▸ **What you have to do**
Every line from the one with "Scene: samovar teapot" to the one with "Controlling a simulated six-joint", including those two, is to be copied exactly; all other lines of the entries below are left out.

───

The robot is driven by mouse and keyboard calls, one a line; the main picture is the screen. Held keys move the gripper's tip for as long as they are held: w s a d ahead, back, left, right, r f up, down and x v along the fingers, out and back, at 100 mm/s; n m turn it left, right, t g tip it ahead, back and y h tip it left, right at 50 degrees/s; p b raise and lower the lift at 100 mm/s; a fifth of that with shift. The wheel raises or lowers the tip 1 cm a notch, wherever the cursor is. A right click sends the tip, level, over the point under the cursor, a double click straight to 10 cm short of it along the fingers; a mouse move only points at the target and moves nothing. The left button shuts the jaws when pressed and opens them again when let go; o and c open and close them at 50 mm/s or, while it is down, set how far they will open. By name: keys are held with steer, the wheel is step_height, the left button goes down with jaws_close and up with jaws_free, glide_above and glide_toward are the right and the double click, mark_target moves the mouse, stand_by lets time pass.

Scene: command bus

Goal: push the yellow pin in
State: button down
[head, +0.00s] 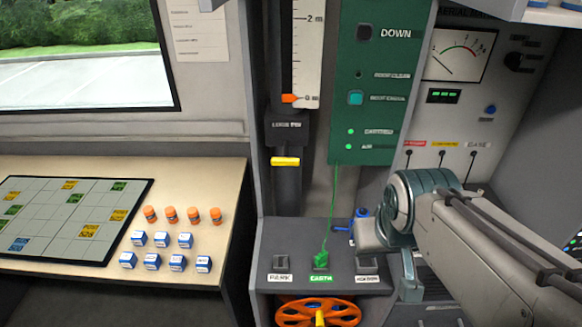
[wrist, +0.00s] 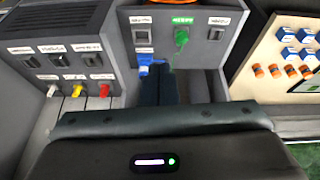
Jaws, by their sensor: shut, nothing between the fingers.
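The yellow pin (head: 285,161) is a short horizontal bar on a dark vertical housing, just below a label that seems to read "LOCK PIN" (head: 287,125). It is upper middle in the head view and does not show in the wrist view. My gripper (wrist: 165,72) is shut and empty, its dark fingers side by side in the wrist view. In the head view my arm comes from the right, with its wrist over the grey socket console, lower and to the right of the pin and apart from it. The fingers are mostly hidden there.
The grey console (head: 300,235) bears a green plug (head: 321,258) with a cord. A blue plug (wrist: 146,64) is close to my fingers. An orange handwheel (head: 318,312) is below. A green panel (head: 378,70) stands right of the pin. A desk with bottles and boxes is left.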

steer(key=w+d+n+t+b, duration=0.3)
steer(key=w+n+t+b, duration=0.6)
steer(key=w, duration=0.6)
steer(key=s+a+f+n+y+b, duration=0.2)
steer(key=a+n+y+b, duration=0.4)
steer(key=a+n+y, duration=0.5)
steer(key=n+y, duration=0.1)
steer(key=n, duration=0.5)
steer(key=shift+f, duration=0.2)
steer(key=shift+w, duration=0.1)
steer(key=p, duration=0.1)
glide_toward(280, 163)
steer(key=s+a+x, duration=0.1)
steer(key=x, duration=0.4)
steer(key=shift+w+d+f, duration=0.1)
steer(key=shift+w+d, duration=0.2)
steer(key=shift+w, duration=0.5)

───

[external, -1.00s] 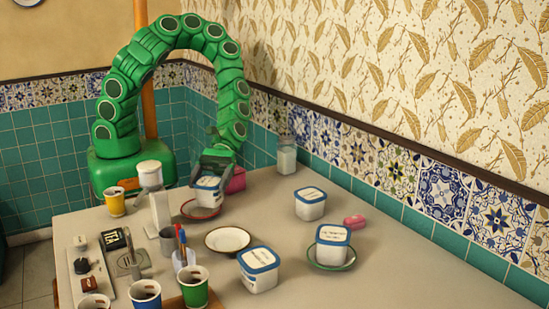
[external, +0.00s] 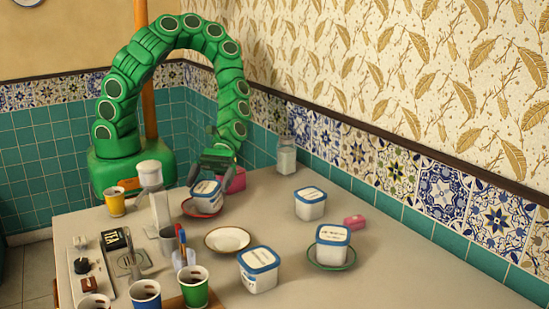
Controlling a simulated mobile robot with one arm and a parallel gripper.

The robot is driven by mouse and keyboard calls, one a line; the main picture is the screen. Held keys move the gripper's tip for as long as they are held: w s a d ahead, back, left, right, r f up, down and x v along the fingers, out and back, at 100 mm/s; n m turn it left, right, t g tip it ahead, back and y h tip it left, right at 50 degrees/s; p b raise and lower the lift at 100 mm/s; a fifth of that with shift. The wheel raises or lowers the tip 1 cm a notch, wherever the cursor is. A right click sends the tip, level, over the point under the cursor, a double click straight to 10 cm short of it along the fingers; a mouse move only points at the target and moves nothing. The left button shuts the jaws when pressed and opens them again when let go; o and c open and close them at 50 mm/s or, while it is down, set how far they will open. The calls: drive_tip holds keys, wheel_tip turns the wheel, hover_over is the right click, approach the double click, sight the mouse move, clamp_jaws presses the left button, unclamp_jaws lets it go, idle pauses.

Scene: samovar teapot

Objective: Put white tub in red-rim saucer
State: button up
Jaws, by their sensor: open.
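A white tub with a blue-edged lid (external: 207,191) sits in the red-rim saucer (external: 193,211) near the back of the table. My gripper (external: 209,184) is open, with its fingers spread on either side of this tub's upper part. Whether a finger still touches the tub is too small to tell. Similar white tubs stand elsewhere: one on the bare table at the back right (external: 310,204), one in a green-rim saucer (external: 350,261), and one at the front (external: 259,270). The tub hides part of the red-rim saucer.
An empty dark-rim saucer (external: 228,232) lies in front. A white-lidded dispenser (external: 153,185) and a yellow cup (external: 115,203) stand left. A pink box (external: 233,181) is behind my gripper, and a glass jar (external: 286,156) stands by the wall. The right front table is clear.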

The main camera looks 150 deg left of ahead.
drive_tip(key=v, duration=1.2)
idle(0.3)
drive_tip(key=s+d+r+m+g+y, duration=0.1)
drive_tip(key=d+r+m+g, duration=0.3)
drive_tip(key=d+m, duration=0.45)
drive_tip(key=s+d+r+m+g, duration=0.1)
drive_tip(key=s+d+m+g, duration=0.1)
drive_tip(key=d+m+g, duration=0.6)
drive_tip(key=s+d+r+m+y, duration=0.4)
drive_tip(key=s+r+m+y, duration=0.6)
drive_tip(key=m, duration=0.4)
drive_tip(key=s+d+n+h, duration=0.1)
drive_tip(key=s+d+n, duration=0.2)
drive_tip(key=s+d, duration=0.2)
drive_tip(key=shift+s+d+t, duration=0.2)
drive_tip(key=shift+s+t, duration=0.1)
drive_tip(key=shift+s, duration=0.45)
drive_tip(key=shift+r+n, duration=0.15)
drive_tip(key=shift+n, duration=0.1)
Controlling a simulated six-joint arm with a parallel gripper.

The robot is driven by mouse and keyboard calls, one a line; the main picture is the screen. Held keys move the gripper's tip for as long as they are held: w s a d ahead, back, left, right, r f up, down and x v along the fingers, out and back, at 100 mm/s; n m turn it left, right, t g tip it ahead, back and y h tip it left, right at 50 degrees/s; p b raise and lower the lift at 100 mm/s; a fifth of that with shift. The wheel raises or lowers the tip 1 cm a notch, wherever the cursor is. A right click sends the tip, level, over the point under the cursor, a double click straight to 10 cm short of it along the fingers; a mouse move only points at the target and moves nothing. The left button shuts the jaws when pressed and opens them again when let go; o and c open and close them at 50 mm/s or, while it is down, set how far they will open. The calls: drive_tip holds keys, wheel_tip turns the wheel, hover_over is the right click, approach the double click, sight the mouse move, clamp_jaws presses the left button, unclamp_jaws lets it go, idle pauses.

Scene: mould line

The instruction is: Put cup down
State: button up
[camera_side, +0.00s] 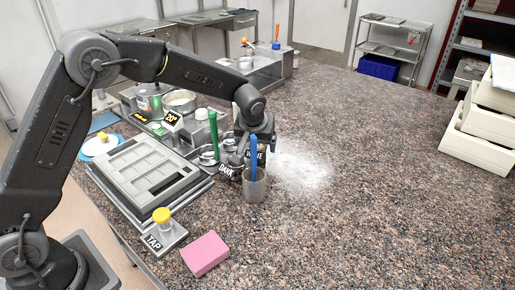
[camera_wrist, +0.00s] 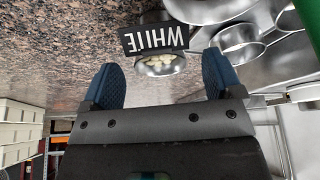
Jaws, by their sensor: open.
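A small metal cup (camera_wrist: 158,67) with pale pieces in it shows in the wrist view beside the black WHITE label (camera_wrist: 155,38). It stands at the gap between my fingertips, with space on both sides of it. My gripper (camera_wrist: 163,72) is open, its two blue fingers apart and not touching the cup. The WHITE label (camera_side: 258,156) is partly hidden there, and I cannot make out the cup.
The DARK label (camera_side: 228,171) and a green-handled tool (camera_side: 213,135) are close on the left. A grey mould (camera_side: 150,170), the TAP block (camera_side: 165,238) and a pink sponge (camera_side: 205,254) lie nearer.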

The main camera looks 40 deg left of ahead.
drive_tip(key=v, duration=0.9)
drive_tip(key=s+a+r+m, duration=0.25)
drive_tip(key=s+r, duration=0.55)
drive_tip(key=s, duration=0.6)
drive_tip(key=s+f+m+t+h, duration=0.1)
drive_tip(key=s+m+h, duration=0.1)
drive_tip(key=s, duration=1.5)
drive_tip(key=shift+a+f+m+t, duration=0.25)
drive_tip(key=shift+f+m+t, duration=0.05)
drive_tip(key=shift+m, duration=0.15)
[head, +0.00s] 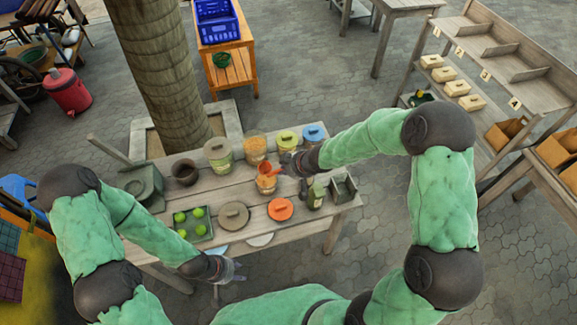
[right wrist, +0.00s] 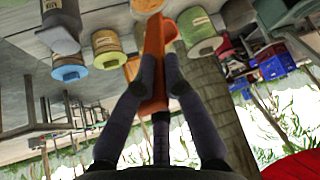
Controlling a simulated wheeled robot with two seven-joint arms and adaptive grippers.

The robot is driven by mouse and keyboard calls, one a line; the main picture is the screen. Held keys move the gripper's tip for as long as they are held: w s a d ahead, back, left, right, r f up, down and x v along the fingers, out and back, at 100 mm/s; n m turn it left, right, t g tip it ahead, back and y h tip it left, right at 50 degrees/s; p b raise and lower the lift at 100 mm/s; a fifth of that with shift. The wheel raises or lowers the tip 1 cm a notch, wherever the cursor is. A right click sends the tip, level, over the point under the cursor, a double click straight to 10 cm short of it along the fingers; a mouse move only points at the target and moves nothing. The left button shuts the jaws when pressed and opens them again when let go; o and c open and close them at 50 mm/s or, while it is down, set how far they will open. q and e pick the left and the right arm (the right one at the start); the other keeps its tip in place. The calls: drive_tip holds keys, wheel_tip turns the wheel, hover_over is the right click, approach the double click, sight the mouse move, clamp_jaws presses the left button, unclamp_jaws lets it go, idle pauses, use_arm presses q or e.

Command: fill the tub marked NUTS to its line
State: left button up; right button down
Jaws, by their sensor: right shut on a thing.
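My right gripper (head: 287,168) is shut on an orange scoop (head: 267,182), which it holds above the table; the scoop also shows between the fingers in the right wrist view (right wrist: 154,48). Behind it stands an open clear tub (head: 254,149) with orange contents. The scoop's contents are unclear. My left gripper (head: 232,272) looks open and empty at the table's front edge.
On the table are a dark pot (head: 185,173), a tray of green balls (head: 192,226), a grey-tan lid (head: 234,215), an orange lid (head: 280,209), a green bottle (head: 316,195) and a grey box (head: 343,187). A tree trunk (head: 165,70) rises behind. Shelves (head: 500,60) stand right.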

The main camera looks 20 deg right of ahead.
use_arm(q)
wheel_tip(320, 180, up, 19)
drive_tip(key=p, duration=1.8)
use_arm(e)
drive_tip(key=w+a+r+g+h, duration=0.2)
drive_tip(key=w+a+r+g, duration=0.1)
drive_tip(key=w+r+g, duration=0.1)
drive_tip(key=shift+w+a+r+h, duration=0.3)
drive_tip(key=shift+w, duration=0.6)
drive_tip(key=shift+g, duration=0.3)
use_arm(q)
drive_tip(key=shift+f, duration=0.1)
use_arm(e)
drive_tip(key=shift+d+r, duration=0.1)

───

▸ **Result of this task**
Scene: samovar teapot

Objective: Put white tub in red-rim saucer
State: button up
Jaws, by their sensor: open.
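A white tub with a blue-edged lid (external: 207,191) sits in the red-rim saucer (external: 193,211) near the back of the table. My gripper (external: 209,184) is open, with its fingers spread on either side of this tub's upper part. Whether a finger still touches the tub is too small to tell. Similar white tubs stand elsewhere: one on the bare table at the back right (external: 310,204), one in a green-rim saucer (external: 350,261), and one at the front (external: 259,270). The tub hides part of the red-rim saucer.
An empty dark-rim saucer (external: 228,232) lies in front. A white-lidded dispenser (external: 153,185) and a yellow cup (external: 115,203) stand left. A pink box (external: 233,181) is behind my gripper, and a glass jar (external: 286,156) stands by the wall. The right front table is clear.

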The main camera looks 150 deg left of ahead.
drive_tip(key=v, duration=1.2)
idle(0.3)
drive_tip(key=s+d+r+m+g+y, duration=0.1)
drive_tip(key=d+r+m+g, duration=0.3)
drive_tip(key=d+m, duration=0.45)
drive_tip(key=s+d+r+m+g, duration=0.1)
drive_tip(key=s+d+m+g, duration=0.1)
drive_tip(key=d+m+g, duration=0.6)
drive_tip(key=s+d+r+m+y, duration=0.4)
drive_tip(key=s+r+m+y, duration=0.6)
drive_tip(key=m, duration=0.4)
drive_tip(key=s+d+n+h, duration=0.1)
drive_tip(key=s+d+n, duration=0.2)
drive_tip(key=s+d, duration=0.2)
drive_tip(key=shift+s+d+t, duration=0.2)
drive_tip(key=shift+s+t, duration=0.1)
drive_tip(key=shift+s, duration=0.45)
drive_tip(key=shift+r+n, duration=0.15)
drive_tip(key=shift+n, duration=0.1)
Controlling a simulated six-joint arm with a parallel gripper.

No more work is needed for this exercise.